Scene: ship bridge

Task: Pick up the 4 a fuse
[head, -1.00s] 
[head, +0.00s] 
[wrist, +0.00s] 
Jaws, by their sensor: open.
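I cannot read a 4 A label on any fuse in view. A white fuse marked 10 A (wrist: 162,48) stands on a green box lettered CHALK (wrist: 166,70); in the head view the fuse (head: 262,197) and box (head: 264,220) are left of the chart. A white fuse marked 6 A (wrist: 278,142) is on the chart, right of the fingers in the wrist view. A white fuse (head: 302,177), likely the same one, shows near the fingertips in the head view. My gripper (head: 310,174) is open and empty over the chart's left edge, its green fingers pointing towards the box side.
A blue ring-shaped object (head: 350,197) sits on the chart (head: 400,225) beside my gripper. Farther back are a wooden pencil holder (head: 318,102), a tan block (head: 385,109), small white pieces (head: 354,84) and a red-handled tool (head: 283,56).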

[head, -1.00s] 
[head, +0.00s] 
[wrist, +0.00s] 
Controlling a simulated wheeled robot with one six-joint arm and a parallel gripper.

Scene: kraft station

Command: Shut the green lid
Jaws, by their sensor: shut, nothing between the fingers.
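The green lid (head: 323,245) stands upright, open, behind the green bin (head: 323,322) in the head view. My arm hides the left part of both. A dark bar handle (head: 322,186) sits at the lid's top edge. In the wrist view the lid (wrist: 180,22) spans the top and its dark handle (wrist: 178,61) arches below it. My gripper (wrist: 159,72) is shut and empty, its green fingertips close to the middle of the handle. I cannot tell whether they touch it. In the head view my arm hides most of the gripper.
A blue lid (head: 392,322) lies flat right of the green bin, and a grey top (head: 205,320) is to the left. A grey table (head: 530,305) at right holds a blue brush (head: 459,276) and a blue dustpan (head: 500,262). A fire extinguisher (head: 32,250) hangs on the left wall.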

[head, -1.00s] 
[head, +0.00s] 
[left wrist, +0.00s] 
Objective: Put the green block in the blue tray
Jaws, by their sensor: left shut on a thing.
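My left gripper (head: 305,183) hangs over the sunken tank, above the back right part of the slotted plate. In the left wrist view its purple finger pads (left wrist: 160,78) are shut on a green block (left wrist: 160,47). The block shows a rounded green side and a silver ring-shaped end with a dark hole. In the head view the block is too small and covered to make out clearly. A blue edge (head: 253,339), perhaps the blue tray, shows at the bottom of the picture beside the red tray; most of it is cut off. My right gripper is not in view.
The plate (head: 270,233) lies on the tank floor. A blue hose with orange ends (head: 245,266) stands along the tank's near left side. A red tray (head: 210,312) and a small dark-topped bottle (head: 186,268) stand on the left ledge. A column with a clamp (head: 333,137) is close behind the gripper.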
____________________
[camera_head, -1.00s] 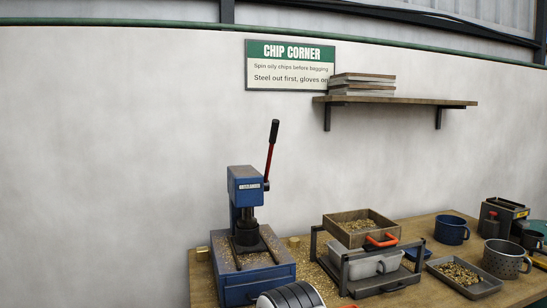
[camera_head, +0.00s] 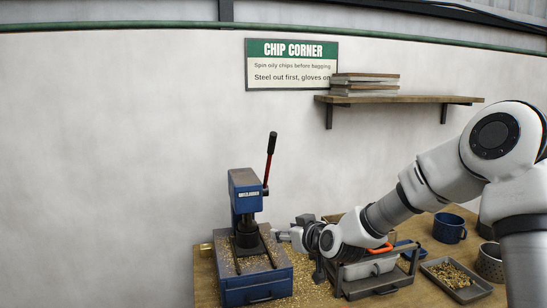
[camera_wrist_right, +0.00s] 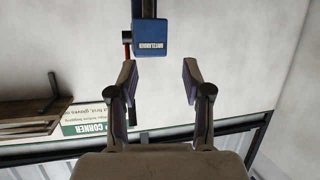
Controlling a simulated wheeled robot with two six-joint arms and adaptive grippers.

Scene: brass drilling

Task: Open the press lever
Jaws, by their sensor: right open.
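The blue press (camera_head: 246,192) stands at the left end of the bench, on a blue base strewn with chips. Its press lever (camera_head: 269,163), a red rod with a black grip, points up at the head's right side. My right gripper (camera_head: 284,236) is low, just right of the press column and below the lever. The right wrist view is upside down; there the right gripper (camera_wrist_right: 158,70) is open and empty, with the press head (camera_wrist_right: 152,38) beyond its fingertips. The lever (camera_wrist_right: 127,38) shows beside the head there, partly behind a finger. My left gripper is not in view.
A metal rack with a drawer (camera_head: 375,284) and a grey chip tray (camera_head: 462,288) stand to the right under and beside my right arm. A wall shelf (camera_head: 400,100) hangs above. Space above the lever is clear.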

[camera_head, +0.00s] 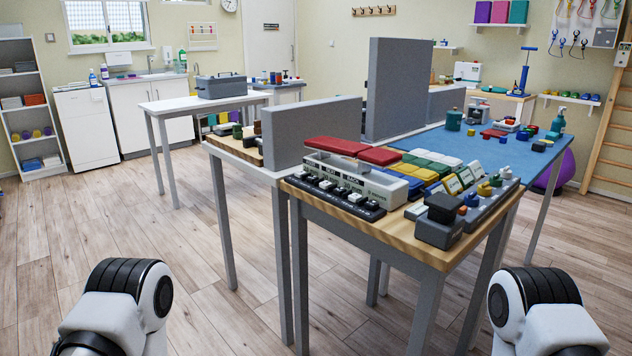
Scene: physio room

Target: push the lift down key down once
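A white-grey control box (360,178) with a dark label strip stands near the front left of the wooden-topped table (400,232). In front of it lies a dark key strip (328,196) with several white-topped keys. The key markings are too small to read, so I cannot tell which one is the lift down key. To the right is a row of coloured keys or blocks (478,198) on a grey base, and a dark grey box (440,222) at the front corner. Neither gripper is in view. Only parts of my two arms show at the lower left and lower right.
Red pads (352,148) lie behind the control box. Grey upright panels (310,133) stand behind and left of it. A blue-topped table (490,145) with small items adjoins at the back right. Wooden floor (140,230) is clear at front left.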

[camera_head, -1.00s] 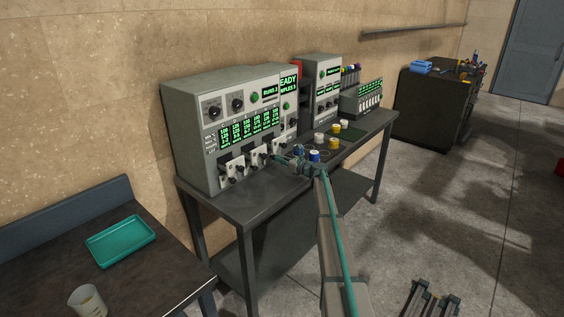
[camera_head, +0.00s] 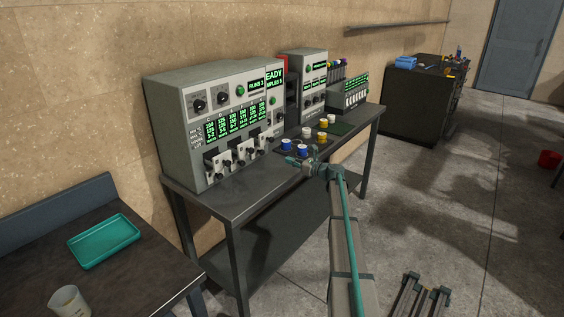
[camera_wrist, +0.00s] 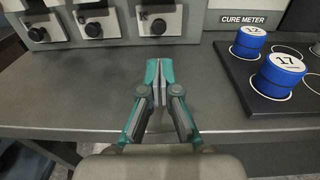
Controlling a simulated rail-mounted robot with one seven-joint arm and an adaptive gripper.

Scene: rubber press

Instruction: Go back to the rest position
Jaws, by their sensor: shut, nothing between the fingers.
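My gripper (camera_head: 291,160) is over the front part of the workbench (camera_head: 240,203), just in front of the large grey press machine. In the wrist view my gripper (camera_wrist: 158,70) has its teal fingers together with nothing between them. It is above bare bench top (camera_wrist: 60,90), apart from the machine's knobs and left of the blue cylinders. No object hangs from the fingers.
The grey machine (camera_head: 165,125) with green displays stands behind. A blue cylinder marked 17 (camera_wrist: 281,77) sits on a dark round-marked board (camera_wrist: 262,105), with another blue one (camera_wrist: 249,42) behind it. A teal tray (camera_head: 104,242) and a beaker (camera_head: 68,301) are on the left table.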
____________________
SET PROBLEM:
In the listing above, find the line with "[camera_wrist, +0.00s]" and the line with "Instruction: Go back to the rest position". Set down both and every line between them, minus the pictures.

TASK ANSWER:
[camera_wrist, +0.00s] 
Controlling a simulated rail-mounted robot with one seven-joint arm and an adaptive gripper.

Scene: rubber press

Instruction: Go back to the rest position

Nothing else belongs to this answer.